• **RECORDED INFORMATION**:
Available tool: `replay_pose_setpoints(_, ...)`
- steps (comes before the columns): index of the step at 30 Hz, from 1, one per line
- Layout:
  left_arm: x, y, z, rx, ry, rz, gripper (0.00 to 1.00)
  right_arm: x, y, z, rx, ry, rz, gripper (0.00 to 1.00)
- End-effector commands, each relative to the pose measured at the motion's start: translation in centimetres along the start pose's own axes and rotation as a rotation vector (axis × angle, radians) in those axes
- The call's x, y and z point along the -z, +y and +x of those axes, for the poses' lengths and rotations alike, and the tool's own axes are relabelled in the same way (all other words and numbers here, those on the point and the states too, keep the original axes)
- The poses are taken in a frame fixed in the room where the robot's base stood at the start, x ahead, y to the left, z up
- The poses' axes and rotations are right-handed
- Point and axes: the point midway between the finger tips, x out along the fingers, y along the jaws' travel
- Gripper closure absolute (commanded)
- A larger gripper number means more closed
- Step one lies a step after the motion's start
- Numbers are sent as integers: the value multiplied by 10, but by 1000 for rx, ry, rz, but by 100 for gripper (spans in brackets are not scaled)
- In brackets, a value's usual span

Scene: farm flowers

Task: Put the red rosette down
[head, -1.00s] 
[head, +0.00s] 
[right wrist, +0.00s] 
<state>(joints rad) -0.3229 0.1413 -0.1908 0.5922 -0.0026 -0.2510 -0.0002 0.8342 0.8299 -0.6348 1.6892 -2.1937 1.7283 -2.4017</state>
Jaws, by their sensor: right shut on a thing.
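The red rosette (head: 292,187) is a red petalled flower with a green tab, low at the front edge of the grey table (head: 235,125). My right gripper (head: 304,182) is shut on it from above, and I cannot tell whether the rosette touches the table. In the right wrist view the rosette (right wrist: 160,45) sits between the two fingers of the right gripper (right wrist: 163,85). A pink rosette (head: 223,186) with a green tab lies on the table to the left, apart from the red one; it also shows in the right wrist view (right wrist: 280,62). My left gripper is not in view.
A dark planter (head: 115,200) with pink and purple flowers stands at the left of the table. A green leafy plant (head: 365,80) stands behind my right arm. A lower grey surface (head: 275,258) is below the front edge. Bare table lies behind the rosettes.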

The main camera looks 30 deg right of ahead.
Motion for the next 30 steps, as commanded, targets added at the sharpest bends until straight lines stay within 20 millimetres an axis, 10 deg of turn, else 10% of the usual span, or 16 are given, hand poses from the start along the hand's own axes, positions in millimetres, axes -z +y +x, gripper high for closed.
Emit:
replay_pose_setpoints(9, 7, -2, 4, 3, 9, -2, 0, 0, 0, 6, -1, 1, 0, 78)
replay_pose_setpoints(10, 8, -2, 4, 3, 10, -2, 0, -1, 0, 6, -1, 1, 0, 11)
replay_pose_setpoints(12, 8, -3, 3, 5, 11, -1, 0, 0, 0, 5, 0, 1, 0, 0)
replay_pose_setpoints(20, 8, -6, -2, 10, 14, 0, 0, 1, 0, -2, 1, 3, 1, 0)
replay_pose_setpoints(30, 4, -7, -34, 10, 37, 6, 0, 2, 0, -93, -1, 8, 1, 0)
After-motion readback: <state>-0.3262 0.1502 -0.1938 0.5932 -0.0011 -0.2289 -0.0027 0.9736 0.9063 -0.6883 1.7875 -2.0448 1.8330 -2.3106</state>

• **TASK STATEMENT**: Return what is listed above, exactly and completely.

• **TASK RESPONSE**:
Available tool: `replay_pose_setpoints(_, ...)`
- steps (comes before the columns): index of the step at 30 Hz, from 1, one per line
- Layout:
  left_arm: x, y, z, rx, ry, rz, gripper (0.00 to 1.00)
  right_arm: x, y, z, rx, ry, rz, gripper (0.00 to 1.00)
- End-effector commands, each relative to the pose measured at the motion's start: translation in centimetres along the start pose's own axes and rotation as a rotation vector (axis × angle, radians) in those axes
- The call's x, y and z point along the -z, +y and +x of those axes, for the poses' lengths and rotations alike, and the tool's own axes are relabelled in the same way (all other words and numbers here, those on the point and the states too, keep the original axes)
- The poses are taken in a frame fixed in the room where the robot's base stood at the start, x ahead, y to the left, z up
- The poses' axes and rotations are right-handed
- Point and axes: the point midway between the finger tips, x out along the fingers, y along the jaws' travel
- Gripper closure absolute (commanded)
- A larger gripper number means more closed
- Step one lies a step after the motion's start
- Numbers are sent as integers: the value multiplied by 10, but by 1000 for rx, ry, rz, but by 100 for gripper (spans in brackets are not scaled)
- In brackets, a value's usual span

Scene: farm flowers

Task: Put the red rosette down
[head, -1.00s] 
[head, +0.00s] 
[right wrist, +0.00s] 
<state>(joints rad) -0.3229 0.1413 -0.1908 0.5922 -0.0026 -0.2510 -0.0002 0.8342 0.8299 -0.6348 1.6892 -2.1937 1.7283 -2.4017</state>
Jaws, by their sensor: right shut on a thing.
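The red rosette (head: 292,187) is a red petalled flower with a green tab, low at the front edge of the grey table (head: 235,125). My right gripper (head: 304,182) is shut on it from above, and I cannot tell whether the rosette touches the table. In the right wrist view the rosette (right wrist: 160,45) sits between the two fingers of the right gripper (right wrist: 163,85). A pink rosette (head: 223,186) with a green tab lies on the table to the left, apart from the red one; it also shows in the right wrist view (right wrist: 280,62). My left gripper is not in view.
A dark planter (head: 115,200) with pink and purple flowers stands at the left of the table. A green leafy plant (head: 365,80) stands behind my right arm. A lower grey surface (head: 275,258) is below the front edge. Bare table lies behind the rosettes.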

The main camera looks 30 deg right of ahead.
Motion for the next 30 steps, as commanded, targets added at the sharpest bends until straight lines stay within 20 millimetres an axis, 10 deg of turn, else 10% of the usual span, or 16 are given, hand poses from the start along the hand's own axes, positions in millimetres, axes -z +y +x, gripper high for closed.
Emit:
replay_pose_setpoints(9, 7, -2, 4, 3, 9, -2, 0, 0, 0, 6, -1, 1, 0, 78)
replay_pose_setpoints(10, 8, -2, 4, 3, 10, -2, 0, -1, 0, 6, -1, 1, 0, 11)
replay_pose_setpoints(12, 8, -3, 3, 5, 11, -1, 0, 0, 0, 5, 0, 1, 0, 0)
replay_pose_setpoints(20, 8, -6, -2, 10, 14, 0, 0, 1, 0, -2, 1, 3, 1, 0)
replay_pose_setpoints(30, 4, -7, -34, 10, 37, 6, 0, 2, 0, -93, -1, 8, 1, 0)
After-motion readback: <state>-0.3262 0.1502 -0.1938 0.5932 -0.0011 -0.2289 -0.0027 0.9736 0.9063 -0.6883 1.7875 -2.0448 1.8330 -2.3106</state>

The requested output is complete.